To the extent such a subsequent adjustment, if reflected in the original
Separate Tax computation of A&S, would have decreased the amount of tax shown to
be due or increased the amount of refund, Essef will make a payment to A&S in an
amount equal to such decrease or increase, together with interest and penalties,
if any. To the extent such a subsequent adjustment would have increased the
amount of such Separate Tax or decreased the amount of refund, A&S shall make a
supplemental payment to Essef in an amount equal to such increase or decrease,
together with interest and penalties, if any.
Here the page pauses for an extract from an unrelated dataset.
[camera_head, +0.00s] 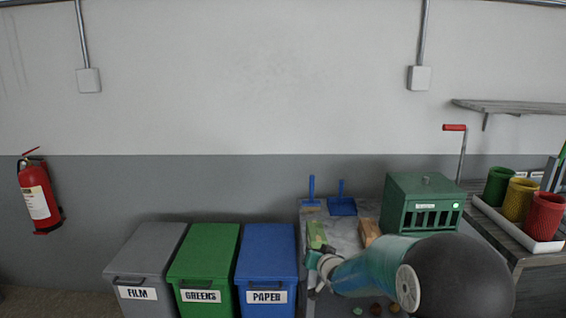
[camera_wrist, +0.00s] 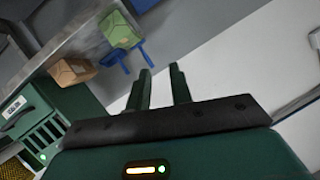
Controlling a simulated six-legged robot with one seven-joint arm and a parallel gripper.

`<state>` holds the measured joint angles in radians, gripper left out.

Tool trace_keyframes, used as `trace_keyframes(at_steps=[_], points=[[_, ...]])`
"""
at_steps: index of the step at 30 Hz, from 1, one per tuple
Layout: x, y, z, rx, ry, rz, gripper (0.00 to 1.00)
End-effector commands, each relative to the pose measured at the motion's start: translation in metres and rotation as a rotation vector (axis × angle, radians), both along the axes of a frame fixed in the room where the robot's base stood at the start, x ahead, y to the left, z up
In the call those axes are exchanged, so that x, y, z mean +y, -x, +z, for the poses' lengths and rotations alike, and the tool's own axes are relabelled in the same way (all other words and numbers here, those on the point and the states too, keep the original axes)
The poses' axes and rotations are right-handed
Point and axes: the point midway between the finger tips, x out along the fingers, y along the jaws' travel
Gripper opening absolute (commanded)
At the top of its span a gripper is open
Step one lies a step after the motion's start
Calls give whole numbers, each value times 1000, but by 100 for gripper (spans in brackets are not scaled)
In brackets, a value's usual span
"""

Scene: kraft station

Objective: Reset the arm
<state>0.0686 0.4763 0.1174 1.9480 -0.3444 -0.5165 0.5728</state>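My arm reaches in from the lower right of the head view, over the front of the grey table (camera_head: 365,207). My gripper (camera_head: 318,262) is at its left end, small and partly hidden by my own wrist. In the wrist view my gripper (camera_wrist: 160,72) shows two dark green fingers standing apart with nothing between them. Beyond the fingertips are the pale wall and floor area, with the table edge to the left. The gripper touches no object that I can see.
On the table are a green package (camera_head: 316,235), a brown package (camera_head: 369,231), a blue brush (camera_head: 311,191), a blue dustpan (camera_head: 342,205) and a green slotted box (camera_head: 421,203). Grey (camera_head: 146,254), green (camera_head: 204,254) and blue (camera_head: 266,252) bins stand left of the table. Coloured cups (camera_head: 519,199) stand right.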

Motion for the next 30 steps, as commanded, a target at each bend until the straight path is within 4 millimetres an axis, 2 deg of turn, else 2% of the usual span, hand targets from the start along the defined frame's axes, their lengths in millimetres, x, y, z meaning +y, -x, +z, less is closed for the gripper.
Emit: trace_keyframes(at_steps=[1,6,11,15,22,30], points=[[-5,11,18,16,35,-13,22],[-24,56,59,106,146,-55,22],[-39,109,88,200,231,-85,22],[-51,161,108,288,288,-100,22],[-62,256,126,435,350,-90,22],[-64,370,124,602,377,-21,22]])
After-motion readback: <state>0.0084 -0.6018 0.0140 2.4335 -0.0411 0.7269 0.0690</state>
Each payment required by this
paragraph shall be made not later than ten days after final determination of the
amount thereof, or, if the payment is due to an adjustment in the Consolidated
Tax Return of the Essef Group that entitles Essef to a refund from the Internal
Revenue Service, not later than ten days after Essef's receipt of such refund.

         8. LATE PAYMENT. If any payment required by this Agreement is not
timely made, interest shall accrue on the unpaid amount at the percentage rate
then applicable to underpayments under Section 6621(a)(2) of the Code.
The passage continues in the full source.